No verão de 1974 o produtor
Sonny Fox colocou o Lift em um estúdio e gravou quatro músicas: "Simplicity",
"Caverns", "Buttercup Boogie" e "Tripping Over the Rainbow".
A maioria dos músicos não tinha sequer 19 anos de idade. Eram muito jovens,
porém talentosos e promissores. A banda ganhava popularidade e com quatro
faixas produzidas e gravadas e um material promocional nas mãos, lançadas com
500 cópias, Sonny sugeriu à banda que fosse para Atlanta para alçar novos voos.

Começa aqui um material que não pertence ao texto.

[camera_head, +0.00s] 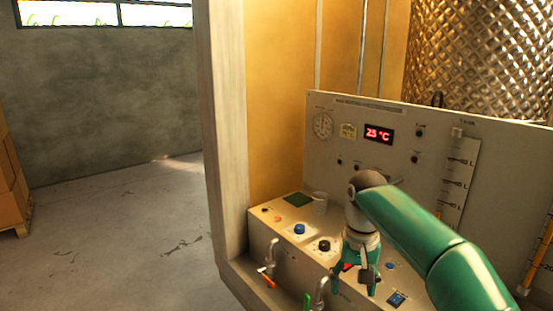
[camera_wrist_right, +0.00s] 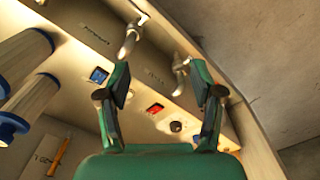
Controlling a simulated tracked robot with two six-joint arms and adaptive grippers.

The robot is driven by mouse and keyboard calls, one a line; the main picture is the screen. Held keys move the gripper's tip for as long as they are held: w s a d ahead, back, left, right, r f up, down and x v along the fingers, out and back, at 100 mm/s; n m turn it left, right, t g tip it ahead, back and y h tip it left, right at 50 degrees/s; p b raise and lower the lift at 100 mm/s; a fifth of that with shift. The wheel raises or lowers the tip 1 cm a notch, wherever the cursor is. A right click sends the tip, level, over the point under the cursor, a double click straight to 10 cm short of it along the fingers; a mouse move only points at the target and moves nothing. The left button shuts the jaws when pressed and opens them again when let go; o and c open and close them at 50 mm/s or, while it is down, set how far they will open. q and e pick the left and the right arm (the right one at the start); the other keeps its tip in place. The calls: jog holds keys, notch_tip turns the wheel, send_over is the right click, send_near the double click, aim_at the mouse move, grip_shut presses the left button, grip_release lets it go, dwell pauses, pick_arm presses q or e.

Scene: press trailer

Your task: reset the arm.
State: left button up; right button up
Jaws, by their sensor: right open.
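My right arm (camera_head: 425,235) is green and reaches in from the right in the head view. Its gripper (camera_head: 356,284) points down over the front part of the press panel's ledge (camera_head: 275,225). In the right wrist view, the two fingers of this gripper (camera_wrist_right: 160,85) are spread apart with nothing between them. The ledge with its switches and taps shows beyond them. I cannot tell how far the fingertips are from the ledge. My left gripper is not in view.
The ledge carries a blue knob (camera_head: 299,229), a black knob (camera_head: 324,246), a cup (camera_head: 320,202) and a blue switch (camera_head: 396,299). A tap (camera_head: 270,262) with an orange handle projects in front. The upright panel's display (camera_head: 379,134) glows red. Open floor (camera_head: 110,235) lies left.

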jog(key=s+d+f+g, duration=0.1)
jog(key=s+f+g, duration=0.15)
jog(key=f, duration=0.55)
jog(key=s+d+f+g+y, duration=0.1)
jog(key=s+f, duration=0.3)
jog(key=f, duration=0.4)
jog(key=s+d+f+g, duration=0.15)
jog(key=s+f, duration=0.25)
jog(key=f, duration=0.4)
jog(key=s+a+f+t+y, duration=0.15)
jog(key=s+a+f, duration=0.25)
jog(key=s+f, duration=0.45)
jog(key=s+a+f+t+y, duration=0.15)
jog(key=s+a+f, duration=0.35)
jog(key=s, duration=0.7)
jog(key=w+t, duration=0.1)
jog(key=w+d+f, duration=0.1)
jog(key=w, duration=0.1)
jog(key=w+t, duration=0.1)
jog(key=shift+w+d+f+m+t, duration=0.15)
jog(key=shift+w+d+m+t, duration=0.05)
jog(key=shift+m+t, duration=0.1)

A sugestão foi aceita pela banda e no final do outono de 1975 a banda se muda
para Atlanta.
Mas nem tudo foi um mar de
rosas para o Lift nesta nova fase da banda. As turbulências viriam a todo
vapor. A banda viajou para a Filadélfia para gravar uma nova versão de "Simplicity"
e "Tripping Over the Rainbow", além de registrar uma nova composição
instrumental. Gravaram tudo rapidamente e retornaram para Atlanta, aguardando o
material ficar pronto e ser enviado, o que não aconteceu.
Entre o fim de 1975 e o começo
de 1976, Cody Kelleher e Courtenay Hilton-Green deixaram a banda. Os
remanescentes passaram cerca de sete meses procurando substitutos. Foi um
período complicado, afinal encontrar substitutos à altura não é nada fácil.
Encontraram uma vocalista de nome Laura “Poppy” Pate, uma cantora que
trabalhava em uma loja de música e que ao ouvir o som dos caras, já foi logo
entrando na banda rapidamente. A banda foi reformulada, ficando da primeira
formação Chip Grevemberg, Chip Gremillion e Richard Huxen, entrando
Mike Mitchell, Tony Vaughn e Laura.
Nos seis meses seguintes à
entrada de Laura e com uma nova formação, o Lift compôs mais cinco faixas e
adaptou as músicas gravadas de outrora à nova formação. O produtor britânico
Michael Stewart se interessou pelo som da banda e já trabalhava em Atlanta com
a banda de hard rock Hydra. Michael percebeu um grande potencial do Lift.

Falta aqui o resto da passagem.